### Written exercise
Write each line of the material exactly as given, from the top through the line that contains "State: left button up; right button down", and omit all pictures.

***** Source data

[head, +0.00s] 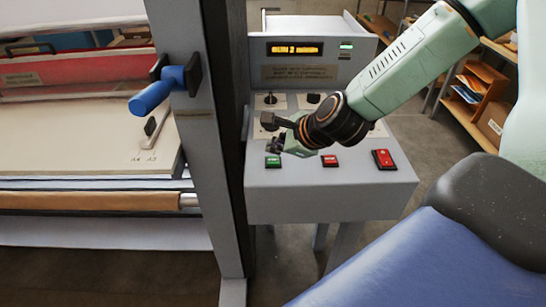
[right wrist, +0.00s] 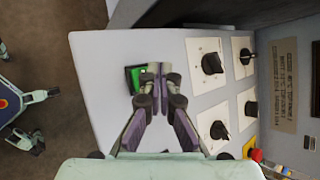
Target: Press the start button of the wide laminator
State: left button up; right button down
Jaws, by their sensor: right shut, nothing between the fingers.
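The wide laminator's control box (head: 330,200) has a green button (head: 273,161) at the left of its front row. This green button also shows in the right wrist view (right wrist: 134,78). Two red buttons lie further right on the row, a smaller one (head: 330,160) and a larger one (head: 383,159). My right gripper (head: 276,144) is shut and empty, just above and behind the green button in the head view. In the right wrist view its closed fingertips (right wrist: 155,70) are beside the green button and cover its edge. Whether they touch it cannot be told. My left gripper is out of view.
Black knobs on white plates, such as this one (right wrist: 212,63), stand behind the buttons. A lit display (head: 295,49) is on the upright panel. A grey post (head: 205,130) with a blue handle (head: 153,95) stands to the left. Shelves (head: 475,95) are at the right.

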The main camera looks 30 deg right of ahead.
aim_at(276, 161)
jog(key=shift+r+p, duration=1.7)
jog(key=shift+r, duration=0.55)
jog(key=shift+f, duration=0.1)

**********

### Exercise solution
[head, +0.00s] 
[right wrist, +0.00s] 
Target: Press the start button of the wide laminator
State: left button up; right button down

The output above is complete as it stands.